If you are unsure whether your institution qualifies, submit an inquiry at ixs.finance/contact with your jurisdiction, entity type, and intended allocation size. The IXS institutional team will confirm eligibility before you begin the formal onboarding process.
Once eligibility is confirmed, the institution submits its KYC and AML documentation package. This is a standard institutional onboarding process — the same documentation your firm provides to any regulated financial counterparty.
The typical documentation package includes certificate of incorporation or equivalent formation documents, proof of registered address, beneficial ownership disclosure (identifying all individuals with 25% or more ownership or control), authorized signatory documentation, accredited investor or qualified purchaser certification (where applicable), and source-of-funds declaration.
For US institutions accessing through IXS Finance USA, additional documentation may be required under the chaperoning arrangement, including FINRA-related disclosures and US-specific accreditation verification.

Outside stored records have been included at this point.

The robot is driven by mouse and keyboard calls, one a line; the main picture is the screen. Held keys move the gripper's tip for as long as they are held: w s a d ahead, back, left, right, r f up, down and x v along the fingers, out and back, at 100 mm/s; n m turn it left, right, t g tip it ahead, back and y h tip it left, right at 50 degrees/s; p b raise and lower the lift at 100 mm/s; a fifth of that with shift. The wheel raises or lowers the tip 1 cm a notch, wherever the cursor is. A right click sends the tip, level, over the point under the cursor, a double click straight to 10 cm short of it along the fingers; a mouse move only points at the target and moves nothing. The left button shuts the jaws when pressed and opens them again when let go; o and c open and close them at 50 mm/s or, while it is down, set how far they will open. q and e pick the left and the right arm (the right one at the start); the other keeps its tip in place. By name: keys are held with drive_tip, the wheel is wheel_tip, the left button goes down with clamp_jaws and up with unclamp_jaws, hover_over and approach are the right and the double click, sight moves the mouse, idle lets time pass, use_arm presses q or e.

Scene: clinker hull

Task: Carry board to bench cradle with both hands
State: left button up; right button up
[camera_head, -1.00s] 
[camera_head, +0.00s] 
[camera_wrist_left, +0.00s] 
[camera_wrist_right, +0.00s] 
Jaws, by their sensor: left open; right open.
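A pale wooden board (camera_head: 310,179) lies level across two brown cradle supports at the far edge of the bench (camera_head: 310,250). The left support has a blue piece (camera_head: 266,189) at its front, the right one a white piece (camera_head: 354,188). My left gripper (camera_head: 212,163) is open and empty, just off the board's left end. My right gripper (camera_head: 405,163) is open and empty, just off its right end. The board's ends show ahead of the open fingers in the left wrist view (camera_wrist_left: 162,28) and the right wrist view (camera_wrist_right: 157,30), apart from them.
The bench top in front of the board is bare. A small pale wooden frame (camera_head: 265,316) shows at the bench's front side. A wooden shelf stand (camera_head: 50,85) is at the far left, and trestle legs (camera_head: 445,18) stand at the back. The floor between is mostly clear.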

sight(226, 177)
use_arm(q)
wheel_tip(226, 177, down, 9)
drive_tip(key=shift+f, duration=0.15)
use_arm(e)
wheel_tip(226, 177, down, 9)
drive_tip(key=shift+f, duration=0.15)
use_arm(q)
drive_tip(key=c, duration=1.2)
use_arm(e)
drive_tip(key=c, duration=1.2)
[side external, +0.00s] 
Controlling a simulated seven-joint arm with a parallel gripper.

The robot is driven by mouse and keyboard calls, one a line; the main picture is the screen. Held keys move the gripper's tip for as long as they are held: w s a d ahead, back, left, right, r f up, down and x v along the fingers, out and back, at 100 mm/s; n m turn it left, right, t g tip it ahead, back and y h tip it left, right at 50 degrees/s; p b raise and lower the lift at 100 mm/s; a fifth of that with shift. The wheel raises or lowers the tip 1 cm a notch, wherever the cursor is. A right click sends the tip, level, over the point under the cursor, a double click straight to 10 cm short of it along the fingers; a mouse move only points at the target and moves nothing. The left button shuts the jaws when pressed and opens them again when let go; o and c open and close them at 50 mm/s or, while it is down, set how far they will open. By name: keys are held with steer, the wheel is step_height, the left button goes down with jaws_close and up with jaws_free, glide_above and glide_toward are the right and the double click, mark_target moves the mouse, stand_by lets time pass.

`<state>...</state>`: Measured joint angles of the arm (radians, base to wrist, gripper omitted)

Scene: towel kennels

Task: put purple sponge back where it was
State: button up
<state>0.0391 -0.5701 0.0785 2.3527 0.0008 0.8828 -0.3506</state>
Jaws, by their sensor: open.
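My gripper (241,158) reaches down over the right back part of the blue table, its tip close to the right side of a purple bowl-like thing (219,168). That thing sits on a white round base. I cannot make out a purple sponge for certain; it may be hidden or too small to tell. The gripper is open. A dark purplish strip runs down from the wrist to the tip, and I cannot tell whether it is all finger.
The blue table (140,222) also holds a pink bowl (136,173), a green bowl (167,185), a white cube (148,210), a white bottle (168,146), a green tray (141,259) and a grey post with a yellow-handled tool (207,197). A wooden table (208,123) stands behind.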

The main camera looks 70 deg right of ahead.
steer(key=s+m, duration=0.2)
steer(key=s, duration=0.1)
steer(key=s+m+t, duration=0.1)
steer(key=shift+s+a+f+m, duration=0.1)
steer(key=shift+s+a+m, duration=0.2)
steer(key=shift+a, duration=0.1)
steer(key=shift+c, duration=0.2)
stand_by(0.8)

KYC review is performed against applicable AML/CFT standards, including FATF Recommendations and jurisdiction-specific requirements. The review typically takes five to ten business days. IXS may request additional documentation if the initial submission is incomplete or if enhanced due diligence is triggered by the institution's risk profile or jurisdiction.
Upon completion, the institution's wallet addresses are whitelisted for Vault interaction. This whitelisting is enforced at the smart-contract level — only verified addresses can deposit, hold, or redeem Vault tokens.
Institutional investors need a custody arrangement compatible with the IXS Vault architecture before depositing capital. This means holding stablecoins in a wallet that can interact with ERC-4626 Vault contracts on Ethereum or supported EVM chains.
There are three common custody configurations.
Institutional custodian. The institution holds stablecoins through a regulated custodian (BitGo, First Digital Trust, Anchorage, Fireblocks, or equivalent) that supports EVM-compatible smart-contract interaction. The custodian manages key security, transaction signing, and policy enforcement. This is the most common configuration for large allocators.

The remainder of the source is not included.